Joey: They are running the Zen Hypervisor.
Taran: The next question that we have here is, “Is there any whitepaper that discusses the performance of SoftNAS on AWS Specifically? I’m looking for a reference architecture.”
Joey: I definitely have a reference architecture. I don’t believe it is published as of yet, but it does cover SoftNAS and all of its components within a multi-AZ infrastructure with HA so you can see how everything is configured and running within that architecture. I can definitely provide that to you. Reach out to email@example.com if you’d like or even my personal email address and we’ll get back to you.
As far as the performance numbers are concerned, we do have some general very high level recommendations available on our website.

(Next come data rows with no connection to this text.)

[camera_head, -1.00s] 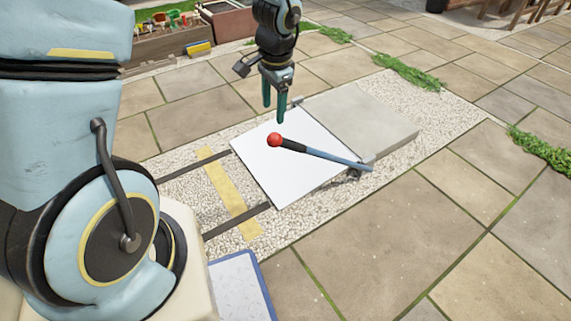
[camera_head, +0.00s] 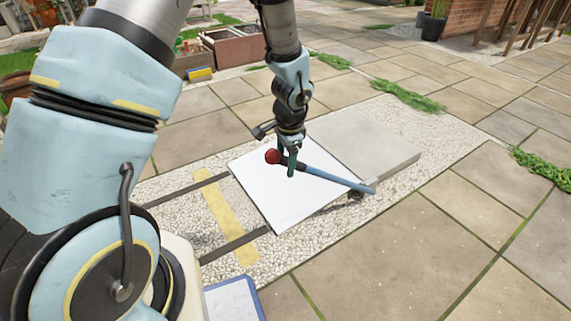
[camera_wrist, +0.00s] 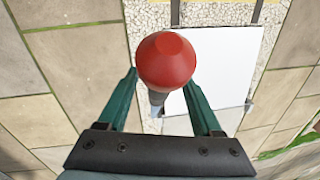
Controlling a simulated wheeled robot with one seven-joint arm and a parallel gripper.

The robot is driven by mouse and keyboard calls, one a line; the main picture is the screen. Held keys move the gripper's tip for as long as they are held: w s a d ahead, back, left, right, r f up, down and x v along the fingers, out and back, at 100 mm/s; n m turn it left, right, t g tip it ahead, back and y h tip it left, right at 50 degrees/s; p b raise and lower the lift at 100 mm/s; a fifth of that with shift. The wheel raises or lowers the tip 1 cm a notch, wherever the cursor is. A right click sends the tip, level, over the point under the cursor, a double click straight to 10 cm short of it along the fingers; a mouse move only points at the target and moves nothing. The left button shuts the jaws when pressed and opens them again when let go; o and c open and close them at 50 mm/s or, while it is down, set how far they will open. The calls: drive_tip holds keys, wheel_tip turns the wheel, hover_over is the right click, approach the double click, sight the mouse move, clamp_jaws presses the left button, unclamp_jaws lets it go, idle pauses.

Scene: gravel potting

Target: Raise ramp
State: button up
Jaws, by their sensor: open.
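The ramp is a flat white plate (camera_head: 285,200) lying sloped beside a grey slab in the head view. It also shows in the wrist view (camera_wrist: 225,70). A lever with a blue rod (camera_head: 338,177) and a red ball knob (camera_head: 272,157) reaches over the ramp from a pivot at its right edge. My gripper (camera_head: 288,170) is open, with green fingers at the knob end of the lever. In the wrist view the red knob (camera_wrist: 166,61) sits between the fingertips of my gripper (camera_wrist: 160,80), with a gap on each side. Contact is not visible.
The raised grey slab (camera_head: 362,145) adjoins the ramp. Two dark rails and a yellow strip (camera_head: 225,215) lie on gravel in front of it. A blue-edged white board (camera_head: 232,300) is near my base. Planters (camera_head: 235,45) stand at the back.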

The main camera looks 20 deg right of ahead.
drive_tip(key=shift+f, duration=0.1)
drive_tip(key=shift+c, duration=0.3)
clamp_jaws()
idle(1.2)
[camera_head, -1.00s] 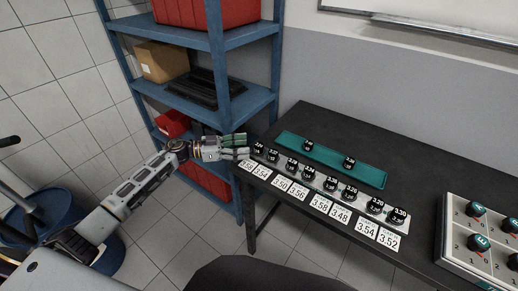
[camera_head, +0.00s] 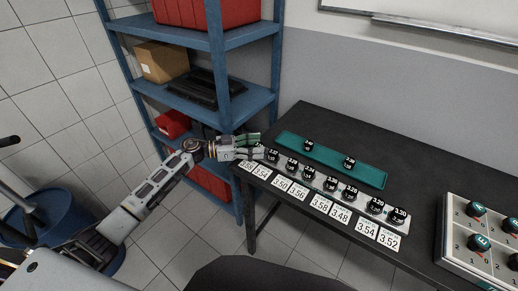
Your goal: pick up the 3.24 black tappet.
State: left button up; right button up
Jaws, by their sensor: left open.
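A row of black tappets with white numbers stands on a light strip along the table's front edge. My left gripper (camera_head: 258,145) is open at the left end of the row, its fingers pointing right. Its fingers hide the leftmost tappet, whose number seems to read 3.24 in the earlier frame; the print is too small to be sure. The tappet beside it (camera_head: 272,155) stands just right of the fingertips. Whether the fingers touch the hidden tappet cannot be told. My right gripper is not in view.
White number cards (camera_head: 321,203) lie in front of the row. A teal tray (camera_head: 328,160) behind it holds two more black tappets. A white numbered box (camera_head: 447,235) with black pieces stands at the right. Blue shelving (camera_head: 233,115) stands close behind my left arm.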

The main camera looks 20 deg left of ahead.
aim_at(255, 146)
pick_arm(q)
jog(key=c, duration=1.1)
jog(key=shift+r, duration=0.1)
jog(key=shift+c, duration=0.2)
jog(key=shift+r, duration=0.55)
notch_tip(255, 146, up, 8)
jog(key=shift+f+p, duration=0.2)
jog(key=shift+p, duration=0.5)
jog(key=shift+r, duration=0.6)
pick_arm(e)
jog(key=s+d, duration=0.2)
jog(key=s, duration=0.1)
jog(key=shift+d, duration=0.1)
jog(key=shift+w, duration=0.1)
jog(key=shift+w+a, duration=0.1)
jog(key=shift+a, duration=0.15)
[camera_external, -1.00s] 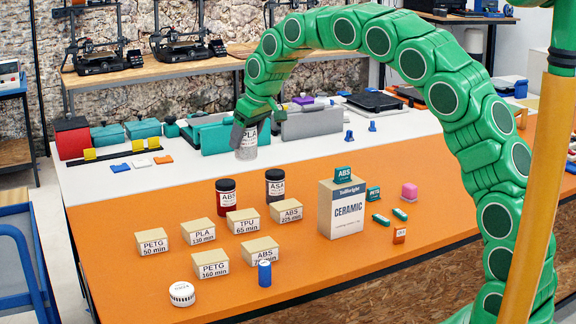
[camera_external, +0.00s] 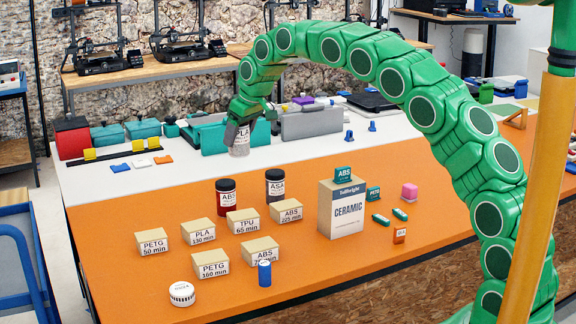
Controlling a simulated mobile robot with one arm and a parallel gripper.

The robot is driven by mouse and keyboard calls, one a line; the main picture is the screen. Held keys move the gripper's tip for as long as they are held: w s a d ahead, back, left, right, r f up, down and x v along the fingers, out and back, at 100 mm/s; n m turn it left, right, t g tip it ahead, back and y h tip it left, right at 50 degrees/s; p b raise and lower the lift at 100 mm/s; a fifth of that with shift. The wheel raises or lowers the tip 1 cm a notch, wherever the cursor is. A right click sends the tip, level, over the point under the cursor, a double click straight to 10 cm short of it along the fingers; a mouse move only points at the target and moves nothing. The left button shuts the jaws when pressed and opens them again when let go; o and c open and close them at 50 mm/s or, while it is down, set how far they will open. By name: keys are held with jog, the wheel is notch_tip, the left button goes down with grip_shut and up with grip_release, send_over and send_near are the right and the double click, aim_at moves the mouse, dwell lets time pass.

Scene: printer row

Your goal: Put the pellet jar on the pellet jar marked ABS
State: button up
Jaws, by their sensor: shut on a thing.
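My gripper (camera_external: 240,126) is shut on a clear-grey pellet jar marked PLA (camera_external: 240,146). It holds the jar upright near the boundary of the white and orange table areas, behind the dark jars. The pellet jar marked ABS (camera_external: 226,198) is dark red with a black lid and stands upright on the orange surface, in front of and below the held jar. The two jars are apart. The fingers partly hide the top of the held jar.
A dark jar marked ASA (camera_external: 275,187) stands right of the ABS jar. Several labelled boxes, including TPU (camera_external: 243,222), stand in front. A tall CERAMIC box (camera_external: 341,210) stands to the right. A teal bin (camera_external: 212,138) and a grey bin (camera_external: 311,122) lie behind.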

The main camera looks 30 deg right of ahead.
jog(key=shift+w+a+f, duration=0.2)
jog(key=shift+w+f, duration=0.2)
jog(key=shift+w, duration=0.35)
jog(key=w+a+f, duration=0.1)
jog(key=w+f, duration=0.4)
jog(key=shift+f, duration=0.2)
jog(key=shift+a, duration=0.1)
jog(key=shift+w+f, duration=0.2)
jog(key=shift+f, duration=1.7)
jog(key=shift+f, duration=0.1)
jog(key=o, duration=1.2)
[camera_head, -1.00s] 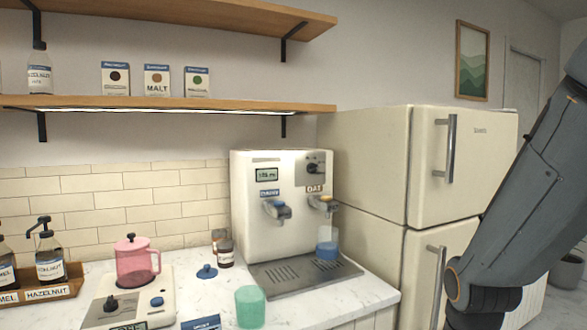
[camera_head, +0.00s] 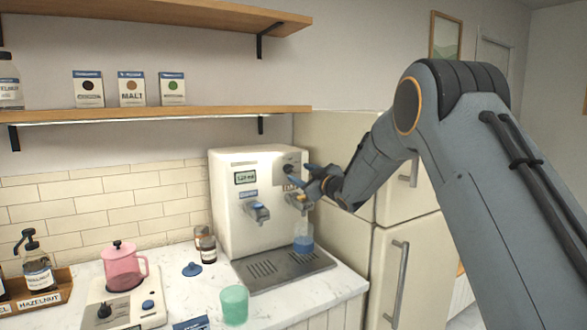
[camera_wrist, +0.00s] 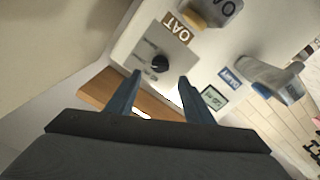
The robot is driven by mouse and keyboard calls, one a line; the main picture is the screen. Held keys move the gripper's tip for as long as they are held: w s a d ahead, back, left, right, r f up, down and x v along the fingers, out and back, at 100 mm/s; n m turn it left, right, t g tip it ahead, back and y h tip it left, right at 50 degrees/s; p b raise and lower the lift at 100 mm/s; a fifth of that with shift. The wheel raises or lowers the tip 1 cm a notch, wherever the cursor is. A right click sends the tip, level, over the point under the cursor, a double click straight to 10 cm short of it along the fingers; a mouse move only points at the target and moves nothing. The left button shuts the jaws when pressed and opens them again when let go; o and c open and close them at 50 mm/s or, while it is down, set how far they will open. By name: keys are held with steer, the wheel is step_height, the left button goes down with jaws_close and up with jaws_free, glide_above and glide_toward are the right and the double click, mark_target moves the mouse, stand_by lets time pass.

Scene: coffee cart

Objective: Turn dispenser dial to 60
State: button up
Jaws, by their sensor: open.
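The dispenser (camera_head: 228,205) is a white machine with a small green display (camera_head: 245,177), whose digits are too blurred to read surely. Its black dial (camera_head: 289,168) sits at the upper right of the front. In the wrist view the dial (camera_wrist: 160,63) is on a grey plate beside the OAT label (camera_wrist: 177,35). My gripper (camera_head: 297,171) is open and empty in front of the dial. In the wrist view the fingers of my gripper (camera_wrist: 160,80) point at the dial, which shows between and beyond the tips. I see no clear contact.
A cup (camera_head: 303,238) with a blue lower part stands on the drip tray (camera_head: 280,270) under the right spout. A green cup (camera_head: 234,304), a pink pitcher (camera_head: 122,268) and a blue lid (camera_head: 192,269) are on the counter. The fridge (camera_head: 415,265) stands close on the right.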

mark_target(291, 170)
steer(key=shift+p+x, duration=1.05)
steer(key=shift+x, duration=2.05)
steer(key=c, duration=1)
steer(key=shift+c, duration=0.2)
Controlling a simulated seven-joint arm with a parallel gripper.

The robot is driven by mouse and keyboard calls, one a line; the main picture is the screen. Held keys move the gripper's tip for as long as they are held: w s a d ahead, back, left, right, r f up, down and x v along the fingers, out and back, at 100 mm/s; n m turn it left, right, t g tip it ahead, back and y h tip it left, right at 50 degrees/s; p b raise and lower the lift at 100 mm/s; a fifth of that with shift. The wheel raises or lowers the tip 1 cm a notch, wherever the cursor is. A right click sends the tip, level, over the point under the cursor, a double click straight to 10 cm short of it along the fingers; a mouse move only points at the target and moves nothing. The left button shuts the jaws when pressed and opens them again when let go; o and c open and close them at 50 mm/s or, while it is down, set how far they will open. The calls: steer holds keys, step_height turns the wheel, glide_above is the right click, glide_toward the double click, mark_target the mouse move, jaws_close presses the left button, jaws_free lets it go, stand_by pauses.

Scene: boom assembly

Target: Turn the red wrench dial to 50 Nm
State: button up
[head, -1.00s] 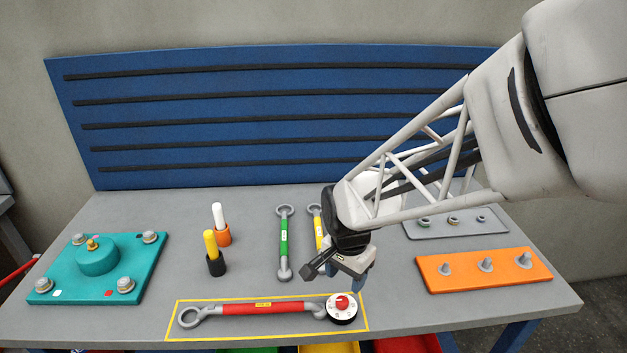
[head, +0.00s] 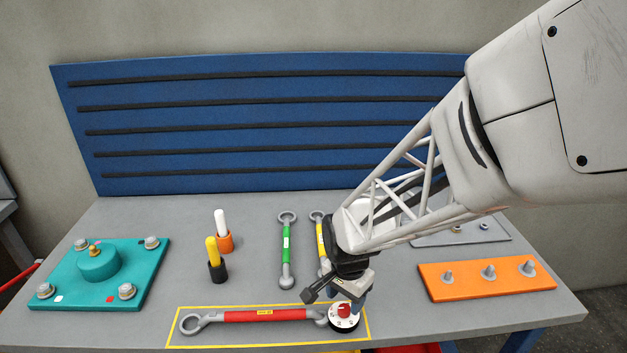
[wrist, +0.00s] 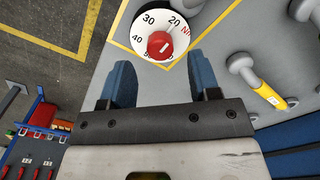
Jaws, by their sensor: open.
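The red wrench (head: 262,315) lies flat inside a yellow outline at the front of the bench. Its white dial (head: 343,318) with a red knob (head: 344,309) is at its right end. In the wrist view the dial (wrist: 143,28) shows 20, 30 and 40, and a white mark is on its red knob (wrist: 160,45). The dial's lower numbers are partly hidden by the knob and too small to read surely. My gripper (wrist: 163,75) is open, its two blue fingers apart, with the knob just beyond the fingertips and not between them. In the head view my gripper hangs close above the dial.
A green wrench (head: 287,250) and a yellow wrench (head: 321,240) lie behind. A teal plate with bolts (head: 70,285) is at left, an orange plate with studs (head: 480,288) at right. Two upright markers (head: 216,262) stand left of centre. The bench front edge is close to the dial.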

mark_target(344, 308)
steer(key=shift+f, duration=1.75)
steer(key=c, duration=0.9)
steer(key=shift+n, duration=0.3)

More granularity is coming very shortly to that list. Beyond that, we have various difference sizes and instances for different matrix and that’s something we can share with you if you’d like to continue this conversation.
We also have some recommendations for how we size instances based on your needs so anything that would deviate from the prescribed guidance that we have out there now, then it’s going to be published very soon.
Taran: Thanks for that, Joey. It looks like we don’t have any more questions. What we also want to do recommend is if you go to softnas.com/aws, you’re able to go and access some of our resources that provided more technical information of how SoftNAS works on AWS.
Before we end this webinar, we do want to thank everyone for attending. We also want to let you know that there is a survey at the end of this webinar. Please go ahead and fill that out. It only takes about two minutes.
The main reason being is once we get your feedback, that gives us a better sense of how to prepare for our future webinars. If you’re happy with today’s webinar, great. If you’re unhappy with today’s webinar, just let us know. That will give us a better sense of what we need to do better in the future.
With that, we want to thank everyone again for joining today’s webinar. We look forward to see you to our future webinars that we’ll be doing throughout the rest of the year. Thanks again everyone and have a great day.